After classifying surfaces, a natural object to classify is homeomorphisms of surfaces. Given a topological space X, the mapping class group of X is the group of its self--homeomorphisms modulo those homeomorphisms isotopic to the identity. Given an orientable surface, elements of its mapping class group fall into an elegant trichotomy (much like the classification of isometries of H2). This classification is due to Nielsen and Thurston, with an alternate proof by Bers. In this talk I'll present the simple (i.e. linear) case of the mapping class group of the torus. Then I'll discuss the analogous classification for higher genus surfaces. Lastly, I'll present some applications of the mapping class group classification to the geometry of mapping tori.

The Curve Complex
Michelle Lee - November 3, 2009

To any compact, orientable surface one can associate a simplicial complex, C(S), called the curve complex that encodes information about the intersection pattern of simple closed curves on that surface. We will discuss some basic properties of the curve complex and an application to hyperbolic geometry.
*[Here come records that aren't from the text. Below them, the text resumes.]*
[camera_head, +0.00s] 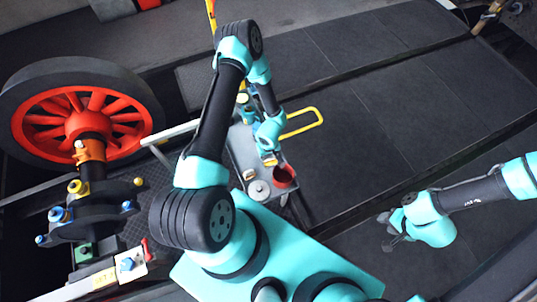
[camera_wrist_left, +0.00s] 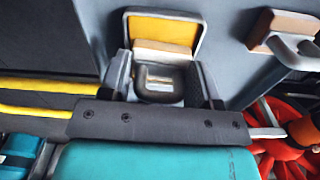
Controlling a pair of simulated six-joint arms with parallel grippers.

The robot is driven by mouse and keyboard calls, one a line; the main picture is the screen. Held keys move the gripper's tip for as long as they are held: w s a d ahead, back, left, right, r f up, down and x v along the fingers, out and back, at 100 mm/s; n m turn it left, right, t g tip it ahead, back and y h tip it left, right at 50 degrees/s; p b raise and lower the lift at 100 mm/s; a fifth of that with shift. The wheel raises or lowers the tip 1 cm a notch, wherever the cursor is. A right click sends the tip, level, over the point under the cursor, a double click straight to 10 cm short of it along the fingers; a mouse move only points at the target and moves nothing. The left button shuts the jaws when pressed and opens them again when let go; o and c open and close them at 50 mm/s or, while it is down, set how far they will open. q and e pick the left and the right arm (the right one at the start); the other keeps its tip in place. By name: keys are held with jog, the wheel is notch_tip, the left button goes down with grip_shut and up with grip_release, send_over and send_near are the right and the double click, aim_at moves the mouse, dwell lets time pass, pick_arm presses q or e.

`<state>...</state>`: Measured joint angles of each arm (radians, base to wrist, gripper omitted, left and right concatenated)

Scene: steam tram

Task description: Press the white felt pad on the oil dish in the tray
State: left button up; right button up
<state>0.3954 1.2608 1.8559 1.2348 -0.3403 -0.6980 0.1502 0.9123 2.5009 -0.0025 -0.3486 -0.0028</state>
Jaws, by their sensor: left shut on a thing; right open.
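My left gripper (camera_wrist_left: 161,78) is shut on a small pad tool with a dark grey handle (camera_wrist_left: 158,88). The pale felt pad (camera_wrist_left: 163,49) shows beyond the handle, in front of the dark-rimmed oil dish with its yellow inside (camera_wrist_left: 168,27). I cannot tell whether pad and dish touch. In the head view the left gripper (camera_head: 268,150) is low over the grey tray (camera_head: 238,150), and its own arm partly hides the dish. My right gripper (camera_head: 389,232) is open and empty, away from the tray on the right.
A second block with a grey handle (camera_wrist_left: 285,30) lies on the tray beside the dish. A red cup (camera_head: 284,178) and a round grey tin (camera_head: 259,190) stand at the tray's near end. A yellow rail (camera_head: 304,122) runs beside it. A red-spoked wheel (camera_head: 88,125) stands left.

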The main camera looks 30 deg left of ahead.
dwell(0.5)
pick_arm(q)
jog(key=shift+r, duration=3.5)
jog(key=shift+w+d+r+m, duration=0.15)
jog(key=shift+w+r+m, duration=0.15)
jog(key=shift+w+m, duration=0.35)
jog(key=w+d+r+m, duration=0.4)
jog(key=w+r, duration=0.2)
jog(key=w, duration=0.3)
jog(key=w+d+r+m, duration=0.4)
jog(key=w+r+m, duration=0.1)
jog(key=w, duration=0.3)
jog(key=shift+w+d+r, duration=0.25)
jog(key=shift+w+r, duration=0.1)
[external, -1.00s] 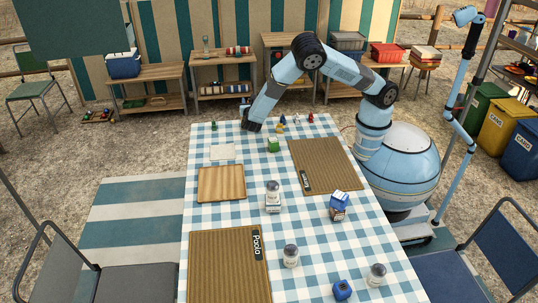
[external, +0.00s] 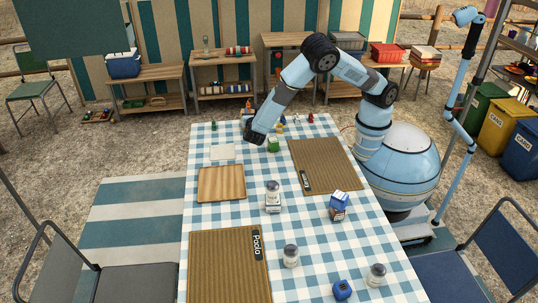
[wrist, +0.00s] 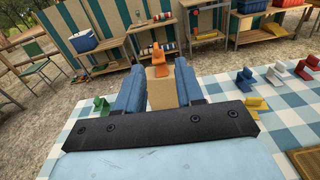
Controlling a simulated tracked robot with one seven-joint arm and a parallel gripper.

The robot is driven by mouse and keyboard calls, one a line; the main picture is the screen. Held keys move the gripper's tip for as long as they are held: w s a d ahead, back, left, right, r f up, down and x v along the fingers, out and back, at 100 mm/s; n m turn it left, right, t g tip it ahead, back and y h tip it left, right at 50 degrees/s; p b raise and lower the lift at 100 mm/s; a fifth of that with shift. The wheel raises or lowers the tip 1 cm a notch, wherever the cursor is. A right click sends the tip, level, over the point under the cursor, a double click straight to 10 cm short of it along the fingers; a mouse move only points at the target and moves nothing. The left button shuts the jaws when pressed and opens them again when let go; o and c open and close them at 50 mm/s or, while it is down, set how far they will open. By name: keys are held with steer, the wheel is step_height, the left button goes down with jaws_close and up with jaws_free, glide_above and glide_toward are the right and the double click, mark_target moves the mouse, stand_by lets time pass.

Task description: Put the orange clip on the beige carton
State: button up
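In the wrist view the orange clip (wrist: 159,60) stands upright at the top of the beige carton (wrist: 162,95), apparently resting on it. Both show between the blue fingers of my gripper (wrist: 159,70). The fingers are spread, with a visible gap on each side of the clip. In the external view my gripper (external: 245,123) is low at the table's far end, largely hidden by my wrist. The clip (external: 248,105) shows as a small orange spot just beyond it. The carton is mostly hidden there.
In the wrist view a green clip (wrist: 100,106) stands at the left. Yellow (wrist: 256,102), blue (wrist: 245,79), white (wrist: 275,76) and red (wrist: 307,67) clips stand at the right. A green block (external: 273,145) and a wooden board (external: 221,183) are nearer in the external view.

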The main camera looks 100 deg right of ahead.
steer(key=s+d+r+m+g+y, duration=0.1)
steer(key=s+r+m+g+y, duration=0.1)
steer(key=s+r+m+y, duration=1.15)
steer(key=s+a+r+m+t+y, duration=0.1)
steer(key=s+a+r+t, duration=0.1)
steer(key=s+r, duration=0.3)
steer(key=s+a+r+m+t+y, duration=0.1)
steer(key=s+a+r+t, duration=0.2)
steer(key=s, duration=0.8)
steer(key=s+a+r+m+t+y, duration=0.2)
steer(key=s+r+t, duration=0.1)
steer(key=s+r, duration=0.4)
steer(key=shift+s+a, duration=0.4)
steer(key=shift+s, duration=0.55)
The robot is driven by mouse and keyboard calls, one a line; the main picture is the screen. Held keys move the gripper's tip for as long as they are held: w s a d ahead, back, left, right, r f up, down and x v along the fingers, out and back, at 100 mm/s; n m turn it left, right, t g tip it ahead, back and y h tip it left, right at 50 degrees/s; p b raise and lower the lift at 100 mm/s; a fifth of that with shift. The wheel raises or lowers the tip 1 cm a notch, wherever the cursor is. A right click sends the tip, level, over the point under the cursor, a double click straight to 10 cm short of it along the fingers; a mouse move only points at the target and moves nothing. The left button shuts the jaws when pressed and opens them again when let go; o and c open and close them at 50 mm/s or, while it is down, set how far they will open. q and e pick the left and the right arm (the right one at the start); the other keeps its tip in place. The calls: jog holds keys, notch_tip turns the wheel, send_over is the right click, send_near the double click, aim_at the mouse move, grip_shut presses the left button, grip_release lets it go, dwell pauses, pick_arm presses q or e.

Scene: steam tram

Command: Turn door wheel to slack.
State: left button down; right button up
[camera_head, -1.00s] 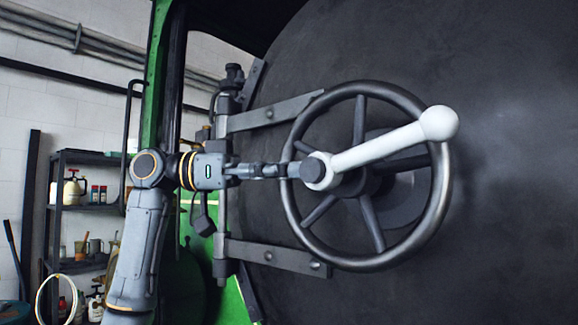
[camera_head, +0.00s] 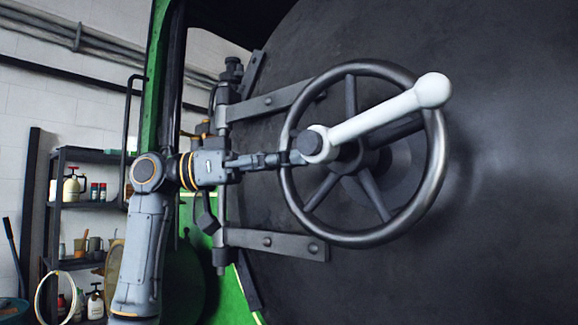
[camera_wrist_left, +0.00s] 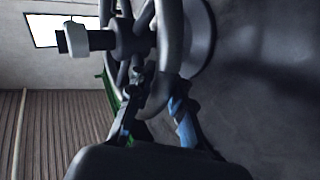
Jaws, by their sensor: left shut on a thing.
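The door wheel (camera_head: 433,185) is a dark metal ring with several spokes, on the large dark round door (camera_head: 510,190). A white handle (camera_head: 375,120) with a ball end crosses in front of its hub and points up to the right. My left gripper (camera_head: 290,158) reaches in from the left and is shut on the left side of the wheel's rim, near the handle's lower end. In the left wrist view, the wheel (camera_wrist_left: 172,40) runs down between my gripper's fingers (camera_wrist_left: 160,100). The exact contact is partly hidden. My right gripper is not in view.
Two hinge straps (camera_head: 270,241) and a hinge post lie left of the wheel, close to my left arm. A green frame (camera_head: 155,75) stands behind the arm. A shelf with bottles (camera_head: 72,187) is at far left. Right of the wheel, the door is bare.

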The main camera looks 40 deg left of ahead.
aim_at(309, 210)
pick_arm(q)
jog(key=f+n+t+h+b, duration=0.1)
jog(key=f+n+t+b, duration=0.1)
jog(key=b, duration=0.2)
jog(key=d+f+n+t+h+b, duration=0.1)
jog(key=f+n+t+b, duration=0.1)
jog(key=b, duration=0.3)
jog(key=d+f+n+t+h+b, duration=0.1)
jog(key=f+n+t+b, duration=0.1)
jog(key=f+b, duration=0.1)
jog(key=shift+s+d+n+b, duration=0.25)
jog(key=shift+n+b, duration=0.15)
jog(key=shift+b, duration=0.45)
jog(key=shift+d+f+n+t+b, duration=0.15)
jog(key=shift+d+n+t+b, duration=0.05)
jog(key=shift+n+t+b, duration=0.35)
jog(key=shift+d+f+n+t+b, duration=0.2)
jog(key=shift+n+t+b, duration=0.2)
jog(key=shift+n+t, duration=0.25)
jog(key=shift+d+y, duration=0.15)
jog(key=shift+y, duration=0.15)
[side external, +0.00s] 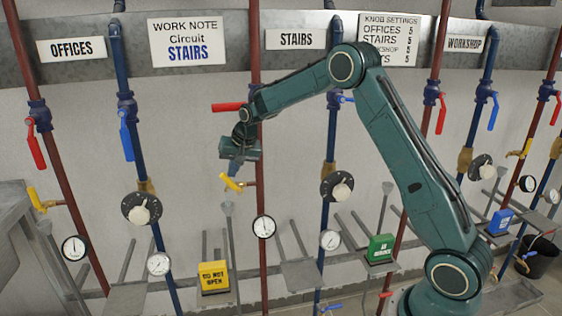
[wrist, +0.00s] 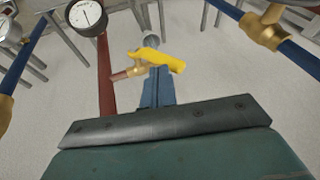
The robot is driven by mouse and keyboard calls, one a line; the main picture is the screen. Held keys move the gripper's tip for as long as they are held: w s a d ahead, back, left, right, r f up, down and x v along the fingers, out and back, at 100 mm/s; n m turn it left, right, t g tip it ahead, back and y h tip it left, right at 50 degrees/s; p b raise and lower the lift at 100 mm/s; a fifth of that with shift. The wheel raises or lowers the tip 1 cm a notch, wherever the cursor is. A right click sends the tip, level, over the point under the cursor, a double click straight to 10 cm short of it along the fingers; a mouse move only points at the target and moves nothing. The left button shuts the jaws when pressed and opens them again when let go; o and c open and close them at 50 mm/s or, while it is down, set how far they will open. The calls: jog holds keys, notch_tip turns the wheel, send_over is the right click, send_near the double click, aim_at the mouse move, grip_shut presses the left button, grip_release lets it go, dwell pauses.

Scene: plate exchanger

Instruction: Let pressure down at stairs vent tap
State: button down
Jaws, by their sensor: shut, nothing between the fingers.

An Introduction to Connections and Curvature
Jimmy Mathews - November 10, 2009

On a bundle over a smooth manifold, we will define connections, their curvature, and their holonomy. I will try to say why they give the right setting for geometry. The level will be fairly elementary.

Groups acting on Trees
Robin Lassonde - November 24, 2009

Group actions on trees is a fundamental tool in geometric group theory. First I will show how a splitting of a group corresponds to an action of the group on a tree. Next I will define the number of ends of a group. Finally I will present Stallings' theorem, an application of these two concepts. The only prerequisite for this talk is basic covering space theory.